情報システムの“ユーザー企業”にとって、情報システムをどう活用すれば競争力を強化できるのか。ITベンダーやシステム・インテグレーターなどの営業トークや提案内容を見極めるうえで何に留意するべきか。ITベンダーなどに何かを求める以前に、“ユーザー企業”が最低限考えなればいけないことは何か――。

 野村総合研究所で約20年間勤務した後に、人材派遣大手スタッフサービスのCIO(最高情報責任者)を務めて急成長を支え、『ダメな“システム屋”にだまされるな!』(日経情報ストラテジー編)の著者でもある佐藤治夫氏が、情報システムの“ユーザー企業”の経営者・担当者の視点から、効果的な情報化のための発想法を解説する。

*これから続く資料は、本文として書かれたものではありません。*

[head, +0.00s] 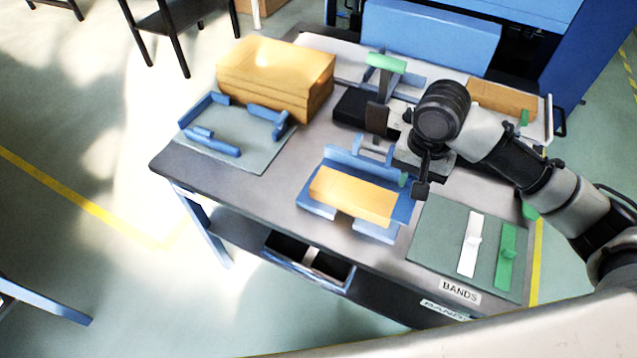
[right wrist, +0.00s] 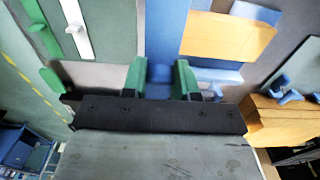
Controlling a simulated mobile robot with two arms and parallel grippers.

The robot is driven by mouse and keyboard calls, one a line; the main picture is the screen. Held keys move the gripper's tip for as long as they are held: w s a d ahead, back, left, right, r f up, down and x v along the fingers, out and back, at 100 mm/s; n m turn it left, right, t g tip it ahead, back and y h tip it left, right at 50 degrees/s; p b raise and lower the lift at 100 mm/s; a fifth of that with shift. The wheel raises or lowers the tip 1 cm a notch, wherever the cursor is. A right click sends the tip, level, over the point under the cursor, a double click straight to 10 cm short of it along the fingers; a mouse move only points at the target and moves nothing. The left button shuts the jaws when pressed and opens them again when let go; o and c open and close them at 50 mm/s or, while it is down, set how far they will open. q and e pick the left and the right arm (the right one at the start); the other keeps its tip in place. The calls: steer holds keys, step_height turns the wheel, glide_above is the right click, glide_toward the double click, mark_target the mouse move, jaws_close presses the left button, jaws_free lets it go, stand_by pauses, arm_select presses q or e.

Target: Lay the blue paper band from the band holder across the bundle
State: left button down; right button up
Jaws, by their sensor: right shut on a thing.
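The bundle (head: 352,196) is a tan stack of sheets lying in a blue cradle (head: 318,208); it also shows in the right wrist view (right wrist: 230,38). My right gripper (head: 411,184) is just beyond the bundle's right end. In the right wrist view its green fingers (right wrist: 160,80) are shut on a blue piece, apparently the blue paper band (right wrist: 165,35). The band is hard to tell from the blue cradle, and whether it touches the bundle is unclear. The band holder (head: 437,222) is a grey-green board holding a white band (head: 467,246) and a green band (head: 506,256). My left gripper is out of view.
A large tan stack (head: 275,78) stands at the back left behind a mat with blue guides (head: 210,146). A green-handled press-like device (head: 385,63) stands behind the cradle. An open drawer (head: 308,264) is under the front edge. Bare tabletop (head: 280,185) lies left of the cradle.

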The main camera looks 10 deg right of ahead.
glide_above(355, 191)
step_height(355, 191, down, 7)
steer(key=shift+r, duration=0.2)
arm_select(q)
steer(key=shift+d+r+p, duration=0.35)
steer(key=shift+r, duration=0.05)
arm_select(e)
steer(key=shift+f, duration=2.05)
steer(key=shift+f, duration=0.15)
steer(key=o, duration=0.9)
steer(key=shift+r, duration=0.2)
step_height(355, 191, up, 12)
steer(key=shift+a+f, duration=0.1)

(毎週月曜日更新)

 前回(第21回)に続いて、成長企業のIT(情報技術)活用における「ベストシナリオ追求」の姿勢について書きます。前回はセブン-イレブン・ジャパンとヤマト運輸の情報活用の歴史を解説しました。

 次に、私がかかわった人材派遣大手スタッフサービスの事例を紹介します。第20回で触れたように、スタッフサービスは1997年ごろに「オージンジ・オージンジ」というフレーズが印象的な、派手なテレビコマーシャルを大量投入しました。

「2時間人選」のスピードを追求

 この宣伝が当たり、企業からの人材派遣要請(求人)と、派遣スタッフ登録(求職)の両方が同時に急増しました。当時のスタッフサービスは、「人選をとにかく短時間で行う」という方針で競争を勝ち抜こうとしました。「派遣スタッフに来てもらいたい」という“受注”を得てから、いかに短時間で派遣候補者を紹介するかということを追求したのです。

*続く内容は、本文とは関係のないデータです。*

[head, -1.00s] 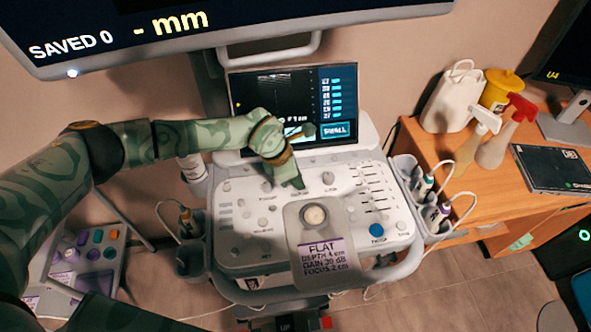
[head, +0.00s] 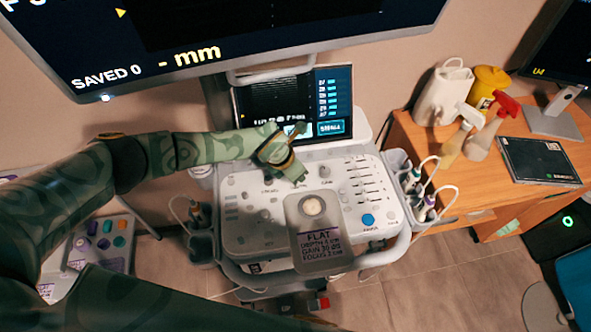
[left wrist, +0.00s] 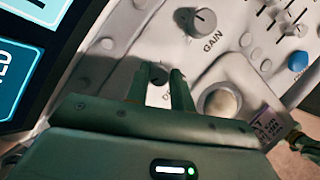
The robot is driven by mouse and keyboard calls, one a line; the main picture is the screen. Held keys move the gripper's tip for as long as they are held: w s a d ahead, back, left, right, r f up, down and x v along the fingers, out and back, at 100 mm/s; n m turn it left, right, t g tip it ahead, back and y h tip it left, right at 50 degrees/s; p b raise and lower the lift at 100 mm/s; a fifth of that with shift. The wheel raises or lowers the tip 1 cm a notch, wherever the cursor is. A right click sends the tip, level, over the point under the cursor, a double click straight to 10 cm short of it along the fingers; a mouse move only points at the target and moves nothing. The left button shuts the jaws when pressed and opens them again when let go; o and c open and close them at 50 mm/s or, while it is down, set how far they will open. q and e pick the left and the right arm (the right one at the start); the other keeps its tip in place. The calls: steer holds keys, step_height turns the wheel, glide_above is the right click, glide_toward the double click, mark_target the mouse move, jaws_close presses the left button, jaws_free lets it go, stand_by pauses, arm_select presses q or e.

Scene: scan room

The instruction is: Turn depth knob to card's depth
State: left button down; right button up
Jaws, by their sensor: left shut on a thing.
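My left gripper (head: 297,179) is at the upper middle of the console panel (head: 240,215). In the left wrist view its two fingers (left wrist: 160,78) are closed about a small dark knob (left wrist: 158,70); the label under it is mostly covered, with a "D" showing. The card (head: 320,242) lies at the front of the panel, below the round trackball (head: 312,206). It reads FLAT, DEPTH apparently 4 cm, with gain and focus lines. The console screen (head: 293,105) shows a value too blurred to read surely.
The GAIN knob (left wrist: 200,22) is just beside the held knob, with sliders (head: 367,180) and a blue button (head: 368,219) to the right. A large monitor (head: 220,40) hangs above. Probes (head: 415,185) and a wooden desk (head: 480,185) with bottles stand at right.

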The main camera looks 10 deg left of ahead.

 企業は、欠員が出たときにすぐに人材を派遣してほしいと思うものです。もう一方の登録スタッフも、多くの人が複数の派遣会社に登録していて、より良い仕事を早く紹介してくれるところで働こうとします。両者の間には挟まれた人材派遣会社は、求人と求職を結び付ける仲介業に当たります。

 テレビコマーシャルの効果で求人も求職も急増していた同社は、スピード人選を極限まで追求しようと考え、顧客企業から受注する際に「2時間人選」を約束しました。「今から2時間以内に派遣候補者を人選します」という約束をした営業担当者は、即座に客先を辞して外に出ます。そして人選部門に電話をかけて、どのような人材がいつからどんな条件で必要になるのかを伝えます。

 人選部門は条件に合致した登録スタッフを探し、片っぱしから電話をかけます。本人が電話に出ることもあれば、出ないこともあります。電話に出た場合は、仕事の内容を説明し、その仕事ができるかどうかを確認しながら適性があるかどうかを判断します。そして派遣候補者が定まると、その人の“匿名経歴書”のようなものを顧客企業に見せます。

 スタッフサービスはここまでを人選と呼び、これ2時間以内で実現したのです。ライバル企業の中で最も速いところでも「24時間人選」ですから、信じられないようなスピードでした。